Records to process —

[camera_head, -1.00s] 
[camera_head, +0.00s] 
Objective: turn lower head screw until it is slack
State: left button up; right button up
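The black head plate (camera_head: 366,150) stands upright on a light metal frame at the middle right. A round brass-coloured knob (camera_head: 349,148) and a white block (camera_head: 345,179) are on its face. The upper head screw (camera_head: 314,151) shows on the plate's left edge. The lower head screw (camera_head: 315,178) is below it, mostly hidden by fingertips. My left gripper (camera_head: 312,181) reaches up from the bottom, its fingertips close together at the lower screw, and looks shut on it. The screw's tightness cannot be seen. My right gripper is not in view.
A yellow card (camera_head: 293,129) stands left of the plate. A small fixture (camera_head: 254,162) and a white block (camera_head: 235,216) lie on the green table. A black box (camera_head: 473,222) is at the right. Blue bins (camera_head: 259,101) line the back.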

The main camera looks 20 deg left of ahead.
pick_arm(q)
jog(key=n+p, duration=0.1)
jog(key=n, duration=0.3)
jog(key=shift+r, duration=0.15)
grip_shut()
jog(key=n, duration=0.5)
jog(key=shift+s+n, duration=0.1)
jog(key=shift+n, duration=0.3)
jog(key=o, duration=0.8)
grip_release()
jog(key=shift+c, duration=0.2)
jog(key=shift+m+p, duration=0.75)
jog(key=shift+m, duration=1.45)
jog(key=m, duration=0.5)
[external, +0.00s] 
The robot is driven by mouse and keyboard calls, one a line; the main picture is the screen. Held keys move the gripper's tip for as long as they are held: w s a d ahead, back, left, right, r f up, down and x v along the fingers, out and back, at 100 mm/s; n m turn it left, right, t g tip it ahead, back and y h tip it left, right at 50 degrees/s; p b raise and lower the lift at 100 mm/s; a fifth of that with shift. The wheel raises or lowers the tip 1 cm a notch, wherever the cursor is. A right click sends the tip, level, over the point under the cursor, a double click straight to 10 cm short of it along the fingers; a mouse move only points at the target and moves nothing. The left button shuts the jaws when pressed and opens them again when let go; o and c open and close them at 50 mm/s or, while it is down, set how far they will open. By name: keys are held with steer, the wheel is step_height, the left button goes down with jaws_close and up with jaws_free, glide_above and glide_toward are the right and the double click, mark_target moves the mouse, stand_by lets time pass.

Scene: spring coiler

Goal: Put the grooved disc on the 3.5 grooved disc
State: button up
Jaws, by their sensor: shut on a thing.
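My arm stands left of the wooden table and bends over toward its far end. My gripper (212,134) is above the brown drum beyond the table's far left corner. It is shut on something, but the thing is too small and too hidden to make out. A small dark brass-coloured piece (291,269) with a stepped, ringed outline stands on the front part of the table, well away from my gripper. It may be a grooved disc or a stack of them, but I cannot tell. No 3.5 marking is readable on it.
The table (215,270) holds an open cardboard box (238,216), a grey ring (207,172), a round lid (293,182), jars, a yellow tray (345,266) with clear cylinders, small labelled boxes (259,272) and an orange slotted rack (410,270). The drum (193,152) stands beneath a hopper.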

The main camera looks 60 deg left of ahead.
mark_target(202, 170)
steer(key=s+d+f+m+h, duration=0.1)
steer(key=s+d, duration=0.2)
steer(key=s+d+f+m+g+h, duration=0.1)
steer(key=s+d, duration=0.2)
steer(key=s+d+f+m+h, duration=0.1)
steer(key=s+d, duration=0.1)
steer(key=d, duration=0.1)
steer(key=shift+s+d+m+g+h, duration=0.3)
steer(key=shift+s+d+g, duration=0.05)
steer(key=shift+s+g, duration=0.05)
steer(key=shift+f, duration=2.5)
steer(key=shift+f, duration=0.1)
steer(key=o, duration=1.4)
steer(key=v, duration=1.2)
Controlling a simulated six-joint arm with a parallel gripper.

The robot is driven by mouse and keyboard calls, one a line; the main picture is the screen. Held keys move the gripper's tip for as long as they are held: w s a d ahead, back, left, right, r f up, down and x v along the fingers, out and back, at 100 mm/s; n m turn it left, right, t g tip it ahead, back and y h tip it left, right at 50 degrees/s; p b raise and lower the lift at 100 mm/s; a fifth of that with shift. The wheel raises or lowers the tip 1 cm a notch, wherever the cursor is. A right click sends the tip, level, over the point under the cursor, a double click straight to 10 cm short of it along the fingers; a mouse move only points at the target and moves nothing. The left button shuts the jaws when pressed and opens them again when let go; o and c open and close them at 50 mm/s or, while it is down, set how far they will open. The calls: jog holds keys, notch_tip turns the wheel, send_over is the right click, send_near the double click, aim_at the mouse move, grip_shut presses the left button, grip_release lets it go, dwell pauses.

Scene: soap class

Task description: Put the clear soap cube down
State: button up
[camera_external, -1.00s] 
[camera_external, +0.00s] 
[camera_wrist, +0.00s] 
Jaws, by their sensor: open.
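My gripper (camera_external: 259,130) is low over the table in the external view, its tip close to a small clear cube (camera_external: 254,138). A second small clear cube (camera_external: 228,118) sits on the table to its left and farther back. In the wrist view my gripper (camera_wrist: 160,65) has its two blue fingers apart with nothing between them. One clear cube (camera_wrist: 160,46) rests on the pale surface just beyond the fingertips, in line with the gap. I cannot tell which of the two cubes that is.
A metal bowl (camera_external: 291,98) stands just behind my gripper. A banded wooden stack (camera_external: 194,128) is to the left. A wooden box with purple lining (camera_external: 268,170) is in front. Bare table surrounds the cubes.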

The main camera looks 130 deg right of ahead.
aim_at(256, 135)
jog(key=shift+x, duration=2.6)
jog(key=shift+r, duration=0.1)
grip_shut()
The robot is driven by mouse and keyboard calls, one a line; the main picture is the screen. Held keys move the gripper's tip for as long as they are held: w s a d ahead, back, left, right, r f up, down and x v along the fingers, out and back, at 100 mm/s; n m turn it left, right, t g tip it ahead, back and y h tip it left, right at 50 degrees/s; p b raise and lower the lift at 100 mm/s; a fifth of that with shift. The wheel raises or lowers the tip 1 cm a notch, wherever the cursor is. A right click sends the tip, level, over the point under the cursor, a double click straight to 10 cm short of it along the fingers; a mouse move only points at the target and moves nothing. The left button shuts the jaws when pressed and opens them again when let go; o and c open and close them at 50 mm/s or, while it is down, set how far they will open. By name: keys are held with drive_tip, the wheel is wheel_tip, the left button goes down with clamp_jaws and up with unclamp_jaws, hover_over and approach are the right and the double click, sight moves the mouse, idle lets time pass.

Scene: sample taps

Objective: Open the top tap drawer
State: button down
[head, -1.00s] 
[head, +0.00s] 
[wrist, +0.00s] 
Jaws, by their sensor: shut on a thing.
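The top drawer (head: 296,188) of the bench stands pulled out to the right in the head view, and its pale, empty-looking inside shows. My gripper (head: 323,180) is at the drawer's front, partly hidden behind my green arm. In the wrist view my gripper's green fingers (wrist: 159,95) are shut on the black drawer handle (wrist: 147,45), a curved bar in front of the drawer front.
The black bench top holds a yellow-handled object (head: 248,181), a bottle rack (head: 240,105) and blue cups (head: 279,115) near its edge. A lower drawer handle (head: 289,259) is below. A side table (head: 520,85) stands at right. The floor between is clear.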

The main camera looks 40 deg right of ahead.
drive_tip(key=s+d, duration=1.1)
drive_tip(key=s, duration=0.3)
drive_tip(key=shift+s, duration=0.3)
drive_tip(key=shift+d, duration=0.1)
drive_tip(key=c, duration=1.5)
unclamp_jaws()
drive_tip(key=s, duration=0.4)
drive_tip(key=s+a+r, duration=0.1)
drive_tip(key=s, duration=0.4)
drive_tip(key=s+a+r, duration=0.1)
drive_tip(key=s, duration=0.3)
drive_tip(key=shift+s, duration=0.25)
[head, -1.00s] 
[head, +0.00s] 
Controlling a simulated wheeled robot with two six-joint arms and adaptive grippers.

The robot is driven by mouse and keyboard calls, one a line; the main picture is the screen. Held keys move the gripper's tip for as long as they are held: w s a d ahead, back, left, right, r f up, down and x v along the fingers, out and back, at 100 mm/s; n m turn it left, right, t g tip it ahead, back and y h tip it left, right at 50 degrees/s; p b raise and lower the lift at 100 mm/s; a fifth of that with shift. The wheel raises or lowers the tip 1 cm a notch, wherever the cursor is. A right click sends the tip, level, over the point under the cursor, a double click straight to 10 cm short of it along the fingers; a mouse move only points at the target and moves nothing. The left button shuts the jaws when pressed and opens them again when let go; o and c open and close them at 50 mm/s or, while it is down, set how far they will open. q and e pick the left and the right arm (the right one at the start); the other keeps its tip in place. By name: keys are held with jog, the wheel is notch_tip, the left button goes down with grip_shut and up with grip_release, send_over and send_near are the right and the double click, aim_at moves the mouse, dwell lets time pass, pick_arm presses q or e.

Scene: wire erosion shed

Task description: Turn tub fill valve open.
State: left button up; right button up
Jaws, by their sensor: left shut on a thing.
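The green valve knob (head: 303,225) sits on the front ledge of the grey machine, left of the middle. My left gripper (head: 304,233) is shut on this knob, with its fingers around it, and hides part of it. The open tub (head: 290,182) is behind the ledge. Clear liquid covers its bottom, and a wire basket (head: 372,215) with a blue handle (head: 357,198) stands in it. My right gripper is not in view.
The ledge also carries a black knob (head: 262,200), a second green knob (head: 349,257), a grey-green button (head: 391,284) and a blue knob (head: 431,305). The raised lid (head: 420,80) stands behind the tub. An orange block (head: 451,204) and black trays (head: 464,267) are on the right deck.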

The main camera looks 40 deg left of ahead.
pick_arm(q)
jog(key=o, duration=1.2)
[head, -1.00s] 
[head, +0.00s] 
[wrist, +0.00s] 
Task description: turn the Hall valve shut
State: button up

Your objective — Output exactly the leading lines of the data, up to and including the line marked by "[external, +0.00s]".

Output for this exercise —
[camera_head, -1.00s] 
[camera_head, +0.00s] 
Objective: turn lower head screw until it is slack
State: left button up; right button up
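The black head plate (camera_head: 366,150) stands upright on a light metal frame at the middle right. A round brass-coloured knob (camera_head: 349,148) and a white block (camera_head: 345,179) are on its face. The upper head screw (camera_head: 314,151) shows on the plate's left edge. The lower head screw (camera_head: 315,178) is below it, mostly hidden by fingertips. My left gripper (camera_head: 312,181) reaches up from the bottom, its fingertips close together at the lower screw, and looks shut on it. The screw's tightness cannot be seen. My right gripper is not in view.
A yellow card (camera_head: 293,129) stands left of the plate. A small fixture (camera_head: 254,162) and a white block (camera_head: 235,216) lie on the green table. A black box (camera_head: 473,222) is at the right. Blue bins (camera_head: 259,101) line the back.

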The main camera looks 20 deg left of ahead.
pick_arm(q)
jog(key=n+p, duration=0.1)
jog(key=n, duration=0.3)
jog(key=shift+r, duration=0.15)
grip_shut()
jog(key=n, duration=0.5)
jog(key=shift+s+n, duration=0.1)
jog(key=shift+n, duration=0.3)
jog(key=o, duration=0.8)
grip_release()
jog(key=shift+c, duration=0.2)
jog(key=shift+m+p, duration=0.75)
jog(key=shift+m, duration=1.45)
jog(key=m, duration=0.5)
[external, +0.00s] 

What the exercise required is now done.